How many lines of the data hold the word "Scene"? State the number and nothing else.
* start INPUT FOR THIS TASK *
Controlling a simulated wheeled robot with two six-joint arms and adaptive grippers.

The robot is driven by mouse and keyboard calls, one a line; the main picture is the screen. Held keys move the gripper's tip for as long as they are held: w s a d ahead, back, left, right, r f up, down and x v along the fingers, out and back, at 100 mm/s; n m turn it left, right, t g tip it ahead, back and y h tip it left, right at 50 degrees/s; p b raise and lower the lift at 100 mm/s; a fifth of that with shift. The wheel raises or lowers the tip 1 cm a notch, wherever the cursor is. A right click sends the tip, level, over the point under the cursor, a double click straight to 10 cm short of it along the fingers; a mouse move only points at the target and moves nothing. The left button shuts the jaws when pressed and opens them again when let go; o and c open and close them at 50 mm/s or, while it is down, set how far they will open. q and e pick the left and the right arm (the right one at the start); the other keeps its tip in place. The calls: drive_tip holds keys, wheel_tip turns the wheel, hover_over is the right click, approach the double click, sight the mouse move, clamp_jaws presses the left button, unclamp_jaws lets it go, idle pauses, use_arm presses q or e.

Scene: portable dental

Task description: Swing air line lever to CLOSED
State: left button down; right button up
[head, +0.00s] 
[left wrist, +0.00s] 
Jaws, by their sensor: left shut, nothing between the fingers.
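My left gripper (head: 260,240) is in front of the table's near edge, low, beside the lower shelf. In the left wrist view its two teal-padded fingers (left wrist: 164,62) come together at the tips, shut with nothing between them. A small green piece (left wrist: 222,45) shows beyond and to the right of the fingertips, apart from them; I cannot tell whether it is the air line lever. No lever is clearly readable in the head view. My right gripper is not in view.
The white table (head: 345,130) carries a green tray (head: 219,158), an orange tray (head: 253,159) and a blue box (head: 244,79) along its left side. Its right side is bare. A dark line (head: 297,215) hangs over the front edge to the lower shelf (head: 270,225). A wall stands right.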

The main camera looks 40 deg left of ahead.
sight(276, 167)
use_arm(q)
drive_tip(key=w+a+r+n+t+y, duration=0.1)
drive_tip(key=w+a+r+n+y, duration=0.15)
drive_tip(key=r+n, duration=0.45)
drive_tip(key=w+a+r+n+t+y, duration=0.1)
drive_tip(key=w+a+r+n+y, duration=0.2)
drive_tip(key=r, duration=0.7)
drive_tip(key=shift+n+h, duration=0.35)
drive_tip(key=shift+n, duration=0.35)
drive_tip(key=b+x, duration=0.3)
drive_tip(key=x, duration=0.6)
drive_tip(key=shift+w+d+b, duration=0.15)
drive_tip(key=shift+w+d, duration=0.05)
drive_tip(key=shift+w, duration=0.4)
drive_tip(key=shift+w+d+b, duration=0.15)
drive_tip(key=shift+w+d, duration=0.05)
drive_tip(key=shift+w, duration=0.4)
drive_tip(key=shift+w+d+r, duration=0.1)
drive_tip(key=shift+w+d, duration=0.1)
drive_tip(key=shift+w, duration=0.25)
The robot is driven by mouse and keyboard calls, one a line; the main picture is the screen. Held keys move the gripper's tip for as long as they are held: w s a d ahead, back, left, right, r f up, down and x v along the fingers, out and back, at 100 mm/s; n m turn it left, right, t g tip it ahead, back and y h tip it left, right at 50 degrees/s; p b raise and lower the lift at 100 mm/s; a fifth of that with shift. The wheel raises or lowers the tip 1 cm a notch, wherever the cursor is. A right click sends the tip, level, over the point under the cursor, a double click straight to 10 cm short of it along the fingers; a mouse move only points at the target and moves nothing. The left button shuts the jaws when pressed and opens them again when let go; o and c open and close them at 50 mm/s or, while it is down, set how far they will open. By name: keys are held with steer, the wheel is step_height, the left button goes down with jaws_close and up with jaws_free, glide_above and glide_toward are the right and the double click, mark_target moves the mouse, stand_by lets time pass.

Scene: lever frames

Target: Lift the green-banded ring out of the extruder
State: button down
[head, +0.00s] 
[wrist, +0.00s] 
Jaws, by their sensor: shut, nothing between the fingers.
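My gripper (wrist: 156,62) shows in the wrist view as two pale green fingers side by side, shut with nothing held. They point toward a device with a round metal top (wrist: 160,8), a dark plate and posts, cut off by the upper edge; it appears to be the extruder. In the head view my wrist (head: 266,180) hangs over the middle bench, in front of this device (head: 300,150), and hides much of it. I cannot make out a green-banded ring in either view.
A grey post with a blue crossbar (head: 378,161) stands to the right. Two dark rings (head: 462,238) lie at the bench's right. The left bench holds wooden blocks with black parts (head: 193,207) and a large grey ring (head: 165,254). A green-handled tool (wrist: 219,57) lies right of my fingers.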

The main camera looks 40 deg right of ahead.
* end INPUT FOR THIS TASK *
#### [EXERCISE RESULT]
2